Music playback: The Model 3 comes with two USB-C ports in a cubby afore of the cup holders and two more facing the back seats—but on new models, my 2022-built vehicle included, they only charge devices. A USB-A port in the harder-to-reach glove compartment allows local file access, except I couldn’t open that on my rental without a PIN that Hertz didn’t provide. (Hertz spokesman John G. Friess said the company does that “to protect data storage housed there.”)

Bluetooth streaming from phones still works, but Tesla’s implementation, devoid of support for Apple’s CarPlay, or Google’s Android Auto, required me to select music on my Pixel 5a’s touch screen.

Tesla does provide a house-branded set of streaming music channels that offers good variety. As a Generation Xer headed to Seattle, I had to try “90s Alternative.” If you pay for Spotify or Tidal, you can stream those services as well.

A Jony Ive approach to car design: Despite offering only the shallowest interoperability with iPhones, the Model 3 still seems resolutely Apple-esque. By which I mean, it reminds me of some of the purist excesses of Apple’s former chief designer Jony Ive.

The windshield wipers, for example, dispense with the usual infrared sensor to process imagery from a forward-facing camera using a custom neural network—which sometimes had the wipers flopping around in dry weather. And the only way to lock and unlock a Tesla rented from Hertz is to tap the RFID key card on the driver-side B pillar; I quickly grew tired of having to walk around the car to get at something on the passenger side or in the trunk. Owners, unlike Hertz renters, can use the Tesla mobile app to lock and unlock their vehicles remotely.

Supercharger plug (Photo: Rob Pegoraro)

The proprietary Supercharger plug: Tesla further evokes Apple in its use of a proprietary charging cable while most of the rest of the US industry has coalesced around the USB-C of electric cars, a standard called CCS, short for “ Combined Charging System.” (The Nissan Leaf and a few other vehicles use a third connector, ChaDeMo, which would be micro USB in this analogy.)

I understand why Tesla implemented its own plug; When it started developing electric cars 15-plus years ago, GM’s notion of sustainability stopped at supporting mostly ethanol blends of gas. But now CCS predominates across the country, and the AC adapter for the slower version of CCS that Tesla includes in a bag in the trunk was essential for overnight charges at some hotels.

This will only get worse as car charger buildouts tilt toward CCS, accelerated by almost $5 billion in funding from last year’s infrastructure law that will mandate support for that standard.
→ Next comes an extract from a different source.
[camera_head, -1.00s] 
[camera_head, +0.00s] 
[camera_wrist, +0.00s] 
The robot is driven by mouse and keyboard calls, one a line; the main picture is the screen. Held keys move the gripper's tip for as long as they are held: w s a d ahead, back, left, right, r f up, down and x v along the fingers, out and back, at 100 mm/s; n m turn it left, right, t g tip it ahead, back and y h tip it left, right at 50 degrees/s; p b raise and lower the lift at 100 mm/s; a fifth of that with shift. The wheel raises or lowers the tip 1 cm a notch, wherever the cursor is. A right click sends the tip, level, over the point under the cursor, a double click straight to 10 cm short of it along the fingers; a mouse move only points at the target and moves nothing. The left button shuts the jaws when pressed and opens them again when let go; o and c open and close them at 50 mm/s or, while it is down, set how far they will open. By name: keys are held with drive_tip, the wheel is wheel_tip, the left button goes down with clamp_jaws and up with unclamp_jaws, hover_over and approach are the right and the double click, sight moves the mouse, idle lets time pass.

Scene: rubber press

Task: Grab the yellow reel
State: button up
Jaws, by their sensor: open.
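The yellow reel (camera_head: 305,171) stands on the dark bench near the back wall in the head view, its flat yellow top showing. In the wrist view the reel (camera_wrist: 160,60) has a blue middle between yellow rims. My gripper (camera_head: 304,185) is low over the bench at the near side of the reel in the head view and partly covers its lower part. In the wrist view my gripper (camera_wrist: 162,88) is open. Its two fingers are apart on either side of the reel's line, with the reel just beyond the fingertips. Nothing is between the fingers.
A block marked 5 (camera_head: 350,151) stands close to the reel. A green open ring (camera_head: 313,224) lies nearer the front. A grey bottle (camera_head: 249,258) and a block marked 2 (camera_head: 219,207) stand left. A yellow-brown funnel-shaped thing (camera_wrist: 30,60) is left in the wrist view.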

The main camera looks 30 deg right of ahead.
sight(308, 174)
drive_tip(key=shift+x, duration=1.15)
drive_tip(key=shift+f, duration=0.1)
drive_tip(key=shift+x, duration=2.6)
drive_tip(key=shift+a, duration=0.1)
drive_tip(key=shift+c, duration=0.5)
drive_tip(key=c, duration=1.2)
With Tesla already set to add CCS support to future Supercharger sites, expect US-spec Teslas to switch someday to CCS as European models already have .

All that said, when I was soaring up a highway toward a mountain pass at 75 mph in this American-made electric land rocket and looking out at giant wind turbines that could be powering the next Supercharger, it felt like I was driving toward a future we want. But the electric car market is now big enough that Tesla no longer has the road to tomorrow to itself.